On notera l’absence regrettable d’un Conseil de la réforme de la justice, matière qui nécessiterait une discussion plus globale et ouverte et moins cachée dans les couloirs du Kremlin. Un Conseil pour la réforme judiciaire avait été créé sous la présidence Eltsine par oukase du 22 octobre 1994 n° 2100. Il y fut ensuite apporté des modifications en 1997 où, par l’oukase du 14 octobre 1997 n° 1115, il devient le Conseil auprès du Président de la Fédération de Russie pour les questions concernant l’amélioration de la justice. Sa composition change souvent jusqu’en 2003. Son sort reste assez mystérieux, car il disparaît peu à peu du champ juridique et sous la présidence Poutine, un oukase du 25 juillet 2006 n°763 semble le lier financièrement avec le Conseil pour la codification. Toujours est-il qu’il n’est pas indiqué dans la liste officielle des Conseils auprès du Président.

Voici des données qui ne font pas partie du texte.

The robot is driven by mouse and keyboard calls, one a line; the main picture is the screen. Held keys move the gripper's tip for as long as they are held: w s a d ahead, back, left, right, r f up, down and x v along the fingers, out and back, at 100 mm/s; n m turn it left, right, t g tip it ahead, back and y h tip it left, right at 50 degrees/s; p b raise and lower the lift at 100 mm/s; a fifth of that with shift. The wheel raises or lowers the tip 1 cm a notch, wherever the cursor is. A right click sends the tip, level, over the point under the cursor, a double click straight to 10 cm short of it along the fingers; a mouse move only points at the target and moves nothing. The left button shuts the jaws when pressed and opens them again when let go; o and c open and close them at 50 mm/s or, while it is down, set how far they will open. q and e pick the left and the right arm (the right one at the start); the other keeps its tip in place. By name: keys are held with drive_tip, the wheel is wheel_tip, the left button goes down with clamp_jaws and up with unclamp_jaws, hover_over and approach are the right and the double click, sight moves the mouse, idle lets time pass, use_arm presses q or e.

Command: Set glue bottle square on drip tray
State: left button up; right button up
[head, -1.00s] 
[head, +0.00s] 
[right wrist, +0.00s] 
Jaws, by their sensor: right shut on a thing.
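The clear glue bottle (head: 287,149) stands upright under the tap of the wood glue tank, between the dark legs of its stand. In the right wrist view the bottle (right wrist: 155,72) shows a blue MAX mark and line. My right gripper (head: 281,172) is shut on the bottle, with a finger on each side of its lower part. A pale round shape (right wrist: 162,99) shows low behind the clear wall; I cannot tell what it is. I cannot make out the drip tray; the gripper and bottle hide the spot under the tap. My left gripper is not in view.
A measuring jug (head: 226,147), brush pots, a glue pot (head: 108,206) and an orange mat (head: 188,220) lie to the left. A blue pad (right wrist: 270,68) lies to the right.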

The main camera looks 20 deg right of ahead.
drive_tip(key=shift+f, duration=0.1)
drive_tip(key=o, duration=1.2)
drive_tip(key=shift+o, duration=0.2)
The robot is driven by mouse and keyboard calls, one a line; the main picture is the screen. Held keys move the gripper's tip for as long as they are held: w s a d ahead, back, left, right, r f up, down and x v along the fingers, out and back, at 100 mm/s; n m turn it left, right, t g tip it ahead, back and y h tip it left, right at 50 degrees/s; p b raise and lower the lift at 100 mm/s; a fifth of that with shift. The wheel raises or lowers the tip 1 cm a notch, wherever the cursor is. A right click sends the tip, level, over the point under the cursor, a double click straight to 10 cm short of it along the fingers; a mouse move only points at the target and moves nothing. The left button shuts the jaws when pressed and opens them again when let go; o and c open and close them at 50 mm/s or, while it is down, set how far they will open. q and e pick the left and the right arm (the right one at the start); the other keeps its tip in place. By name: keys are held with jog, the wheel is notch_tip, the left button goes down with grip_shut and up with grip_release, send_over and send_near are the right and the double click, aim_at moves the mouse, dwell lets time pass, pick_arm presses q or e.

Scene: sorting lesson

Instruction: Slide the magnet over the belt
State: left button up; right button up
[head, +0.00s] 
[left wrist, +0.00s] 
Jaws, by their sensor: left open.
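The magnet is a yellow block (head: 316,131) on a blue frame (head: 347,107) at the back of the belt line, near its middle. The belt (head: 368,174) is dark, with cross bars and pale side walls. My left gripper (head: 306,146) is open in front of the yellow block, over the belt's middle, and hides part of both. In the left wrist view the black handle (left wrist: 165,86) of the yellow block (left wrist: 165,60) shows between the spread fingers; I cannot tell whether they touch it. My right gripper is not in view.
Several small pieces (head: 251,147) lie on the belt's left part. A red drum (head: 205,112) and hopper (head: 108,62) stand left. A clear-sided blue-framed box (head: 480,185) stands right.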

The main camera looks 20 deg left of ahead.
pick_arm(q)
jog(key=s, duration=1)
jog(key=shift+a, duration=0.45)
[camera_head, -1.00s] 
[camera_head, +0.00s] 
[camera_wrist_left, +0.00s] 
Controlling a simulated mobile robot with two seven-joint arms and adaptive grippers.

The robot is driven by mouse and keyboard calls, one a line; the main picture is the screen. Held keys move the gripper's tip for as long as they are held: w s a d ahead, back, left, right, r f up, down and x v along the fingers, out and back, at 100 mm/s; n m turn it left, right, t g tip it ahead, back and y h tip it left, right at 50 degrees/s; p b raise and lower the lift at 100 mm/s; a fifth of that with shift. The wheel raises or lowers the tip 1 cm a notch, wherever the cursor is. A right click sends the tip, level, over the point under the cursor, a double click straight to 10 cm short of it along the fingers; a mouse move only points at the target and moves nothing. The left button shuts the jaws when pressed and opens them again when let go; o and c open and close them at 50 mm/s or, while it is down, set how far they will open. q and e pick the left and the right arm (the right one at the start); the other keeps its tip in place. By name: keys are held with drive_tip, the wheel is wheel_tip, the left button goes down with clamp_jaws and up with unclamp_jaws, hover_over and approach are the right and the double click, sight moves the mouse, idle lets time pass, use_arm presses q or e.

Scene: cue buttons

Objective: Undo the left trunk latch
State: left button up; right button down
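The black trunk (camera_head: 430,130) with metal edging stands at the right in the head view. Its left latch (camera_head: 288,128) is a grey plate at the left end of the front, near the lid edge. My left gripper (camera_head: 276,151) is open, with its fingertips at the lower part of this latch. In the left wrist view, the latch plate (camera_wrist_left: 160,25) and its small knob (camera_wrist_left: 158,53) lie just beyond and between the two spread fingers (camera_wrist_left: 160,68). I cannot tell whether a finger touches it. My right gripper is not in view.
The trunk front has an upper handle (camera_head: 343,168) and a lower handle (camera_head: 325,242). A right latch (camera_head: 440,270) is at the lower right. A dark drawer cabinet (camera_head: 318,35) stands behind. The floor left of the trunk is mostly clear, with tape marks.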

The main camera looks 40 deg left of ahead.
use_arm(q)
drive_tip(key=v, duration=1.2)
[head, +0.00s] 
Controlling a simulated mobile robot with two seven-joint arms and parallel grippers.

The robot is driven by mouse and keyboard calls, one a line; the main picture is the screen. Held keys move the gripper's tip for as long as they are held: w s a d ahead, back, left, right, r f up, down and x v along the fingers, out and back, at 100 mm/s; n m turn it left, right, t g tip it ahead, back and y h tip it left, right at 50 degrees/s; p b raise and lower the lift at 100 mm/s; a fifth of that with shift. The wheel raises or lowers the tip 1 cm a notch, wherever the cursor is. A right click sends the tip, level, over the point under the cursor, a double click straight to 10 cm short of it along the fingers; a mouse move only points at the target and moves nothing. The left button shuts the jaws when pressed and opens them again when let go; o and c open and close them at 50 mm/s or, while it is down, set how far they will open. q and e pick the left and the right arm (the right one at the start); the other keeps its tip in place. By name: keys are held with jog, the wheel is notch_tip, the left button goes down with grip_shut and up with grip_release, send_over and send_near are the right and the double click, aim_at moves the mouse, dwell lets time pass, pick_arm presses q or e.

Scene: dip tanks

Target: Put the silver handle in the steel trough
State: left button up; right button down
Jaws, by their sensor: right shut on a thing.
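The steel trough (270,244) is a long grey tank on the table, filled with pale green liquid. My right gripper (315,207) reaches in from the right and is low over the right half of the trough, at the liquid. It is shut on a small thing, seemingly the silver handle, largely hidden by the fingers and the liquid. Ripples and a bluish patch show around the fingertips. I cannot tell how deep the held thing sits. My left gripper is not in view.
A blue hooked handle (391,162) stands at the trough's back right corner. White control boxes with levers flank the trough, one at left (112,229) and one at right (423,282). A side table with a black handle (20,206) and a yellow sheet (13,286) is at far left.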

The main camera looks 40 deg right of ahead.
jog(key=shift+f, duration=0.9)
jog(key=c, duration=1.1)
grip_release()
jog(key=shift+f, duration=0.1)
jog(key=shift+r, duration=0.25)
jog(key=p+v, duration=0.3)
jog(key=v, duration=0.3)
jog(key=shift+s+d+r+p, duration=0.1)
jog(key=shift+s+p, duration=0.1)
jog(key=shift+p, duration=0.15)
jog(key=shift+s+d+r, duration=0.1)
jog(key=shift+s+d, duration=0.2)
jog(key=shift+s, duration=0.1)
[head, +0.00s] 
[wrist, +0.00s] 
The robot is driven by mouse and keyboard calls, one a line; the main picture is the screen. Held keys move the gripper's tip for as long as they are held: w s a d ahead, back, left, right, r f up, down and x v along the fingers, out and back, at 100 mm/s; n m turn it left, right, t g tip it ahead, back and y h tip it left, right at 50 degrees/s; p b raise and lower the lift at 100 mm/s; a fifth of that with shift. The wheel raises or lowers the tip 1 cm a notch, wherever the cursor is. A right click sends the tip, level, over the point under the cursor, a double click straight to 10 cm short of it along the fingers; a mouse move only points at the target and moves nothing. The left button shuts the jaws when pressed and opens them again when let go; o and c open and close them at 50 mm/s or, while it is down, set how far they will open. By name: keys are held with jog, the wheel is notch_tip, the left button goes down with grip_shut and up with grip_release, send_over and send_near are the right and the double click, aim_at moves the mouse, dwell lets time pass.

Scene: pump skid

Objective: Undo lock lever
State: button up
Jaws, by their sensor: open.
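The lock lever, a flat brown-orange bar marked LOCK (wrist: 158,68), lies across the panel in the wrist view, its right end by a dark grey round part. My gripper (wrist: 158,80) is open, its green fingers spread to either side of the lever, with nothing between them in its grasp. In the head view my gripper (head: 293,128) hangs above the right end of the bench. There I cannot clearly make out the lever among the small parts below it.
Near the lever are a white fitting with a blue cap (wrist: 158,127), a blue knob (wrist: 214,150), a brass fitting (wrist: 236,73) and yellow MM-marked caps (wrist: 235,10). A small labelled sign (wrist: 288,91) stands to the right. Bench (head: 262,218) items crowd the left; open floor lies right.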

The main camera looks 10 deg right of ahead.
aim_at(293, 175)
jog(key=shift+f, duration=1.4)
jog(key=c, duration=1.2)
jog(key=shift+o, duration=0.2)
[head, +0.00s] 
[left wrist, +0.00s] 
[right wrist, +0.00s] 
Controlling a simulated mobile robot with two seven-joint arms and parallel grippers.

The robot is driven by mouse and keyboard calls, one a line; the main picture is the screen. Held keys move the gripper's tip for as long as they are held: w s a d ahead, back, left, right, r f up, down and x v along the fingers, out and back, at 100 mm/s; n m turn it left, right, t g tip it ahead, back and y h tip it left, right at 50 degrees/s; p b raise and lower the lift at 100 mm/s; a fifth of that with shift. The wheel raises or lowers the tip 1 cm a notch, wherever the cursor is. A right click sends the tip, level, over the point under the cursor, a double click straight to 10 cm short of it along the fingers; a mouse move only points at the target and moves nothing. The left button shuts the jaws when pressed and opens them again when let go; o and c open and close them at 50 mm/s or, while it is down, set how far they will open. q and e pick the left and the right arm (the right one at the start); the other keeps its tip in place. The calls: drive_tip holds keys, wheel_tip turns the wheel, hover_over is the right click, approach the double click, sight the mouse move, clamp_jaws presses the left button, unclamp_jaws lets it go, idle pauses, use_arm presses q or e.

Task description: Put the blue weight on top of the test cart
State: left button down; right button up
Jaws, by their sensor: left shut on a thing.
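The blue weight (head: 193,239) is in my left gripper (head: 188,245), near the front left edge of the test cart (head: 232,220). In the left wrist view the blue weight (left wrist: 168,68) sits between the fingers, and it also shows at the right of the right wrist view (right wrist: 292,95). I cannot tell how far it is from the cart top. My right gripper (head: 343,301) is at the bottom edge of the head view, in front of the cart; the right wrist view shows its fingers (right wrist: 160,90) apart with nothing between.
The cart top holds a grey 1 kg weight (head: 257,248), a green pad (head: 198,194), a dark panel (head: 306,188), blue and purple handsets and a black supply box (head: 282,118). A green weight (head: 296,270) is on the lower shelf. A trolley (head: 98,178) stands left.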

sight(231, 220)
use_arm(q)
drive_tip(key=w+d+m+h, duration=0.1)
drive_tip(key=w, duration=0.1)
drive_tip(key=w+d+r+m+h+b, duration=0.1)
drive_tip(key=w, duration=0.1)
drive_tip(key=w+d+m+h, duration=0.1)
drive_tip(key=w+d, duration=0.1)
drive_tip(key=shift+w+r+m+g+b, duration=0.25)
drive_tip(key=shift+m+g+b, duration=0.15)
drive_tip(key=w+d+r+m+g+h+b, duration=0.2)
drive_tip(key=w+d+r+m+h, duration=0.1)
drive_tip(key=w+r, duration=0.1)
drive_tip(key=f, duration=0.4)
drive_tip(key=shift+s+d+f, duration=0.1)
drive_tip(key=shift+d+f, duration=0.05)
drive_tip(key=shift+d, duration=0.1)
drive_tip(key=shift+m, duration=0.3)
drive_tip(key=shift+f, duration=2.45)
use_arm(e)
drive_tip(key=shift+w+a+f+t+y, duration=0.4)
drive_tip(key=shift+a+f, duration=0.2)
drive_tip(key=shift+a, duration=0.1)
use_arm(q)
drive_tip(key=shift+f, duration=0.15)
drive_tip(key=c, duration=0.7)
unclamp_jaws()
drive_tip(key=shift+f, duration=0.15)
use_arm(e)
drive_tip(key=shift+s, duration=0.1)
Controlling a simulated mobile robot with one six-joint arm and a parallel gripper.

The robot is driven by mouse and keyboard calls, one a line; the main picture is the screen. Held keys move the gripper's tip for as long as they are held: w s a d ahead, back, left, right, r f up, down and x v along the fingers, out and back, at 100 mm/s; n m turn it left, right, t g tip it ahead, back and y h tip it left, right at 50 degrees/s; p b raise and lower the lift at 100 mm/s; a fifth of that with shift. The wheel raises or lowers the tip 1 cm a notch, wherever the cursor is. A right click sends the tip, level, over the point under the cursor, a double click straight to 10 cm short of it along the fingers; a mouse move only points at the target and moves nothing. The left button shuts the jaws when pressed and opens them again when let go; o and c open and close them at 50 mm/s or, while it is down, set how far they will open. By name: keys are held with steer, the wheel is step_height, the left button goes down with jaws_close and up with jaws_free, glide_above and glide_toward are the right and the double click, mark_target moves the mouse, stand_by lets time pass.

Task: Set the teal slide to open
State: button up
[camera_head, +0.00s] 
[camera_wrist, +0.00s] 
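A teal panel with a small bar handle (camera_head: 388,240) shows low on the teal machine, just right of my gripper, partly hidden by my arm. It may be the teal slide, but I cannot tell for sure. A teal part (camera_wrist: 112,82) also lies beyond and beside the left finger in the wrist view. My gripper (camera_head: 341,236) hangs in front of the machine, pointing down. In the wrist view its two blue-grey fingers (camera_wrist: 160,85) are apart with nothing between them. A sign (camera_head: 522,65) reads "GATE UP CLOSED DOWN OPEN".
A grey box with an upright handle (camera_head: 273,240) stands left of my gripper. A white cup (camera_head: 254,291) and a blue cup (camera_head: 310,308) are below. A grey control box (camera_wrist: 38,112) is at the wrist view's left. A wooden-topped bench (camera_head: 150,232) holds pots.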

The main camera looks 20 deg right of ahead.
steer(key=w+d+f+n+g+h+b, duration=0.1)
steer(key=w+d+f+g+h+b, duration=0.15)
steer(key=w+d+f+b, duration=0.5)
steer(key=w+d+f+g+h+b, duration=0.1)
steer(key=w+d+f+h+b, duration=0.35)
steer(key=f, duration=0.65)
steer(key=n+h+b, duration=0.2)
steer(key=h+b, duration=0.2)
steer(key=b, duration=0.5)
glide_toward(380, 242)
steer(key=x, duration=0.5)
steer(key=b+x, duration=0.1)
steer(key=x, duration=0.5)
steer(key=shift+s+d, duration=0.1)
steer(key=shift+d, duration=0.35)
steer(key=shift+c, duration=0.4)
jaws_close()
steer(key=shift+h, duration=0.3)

            Auprès du Président de la Fédération de Russie, on dénombrera également les Commissions pour la modernisation et le développement technologique de l’économie de la Russie[90], pour la préparation et la formation du personnel dirigeant (dans la fonction publique)[91], pour la réalisation des projets nationaux prioritaires et pour la politique démographique[92], pour la réforme et le développement du service public[93], pour les questions de coopération technique militaire entre la Fédération de Russie et les Etats étrangers[94], pour la lutte contre les tentatives de falsification de l’histoire portant atteinte aux intérêts de la Russie[95], pour l’examen préalable des candidatures aux fonctions de juge dans les juridictions fédérales[96], commission interdépartementale pour du programme étatique de l’aide bénévole du décompte de la population russe vivant à l’étranger[97], commission pour les décorations étatiques[98] et la commission pour l’amélioration de la procédure de l’examen public unique (sorte de baccalauréat)[99].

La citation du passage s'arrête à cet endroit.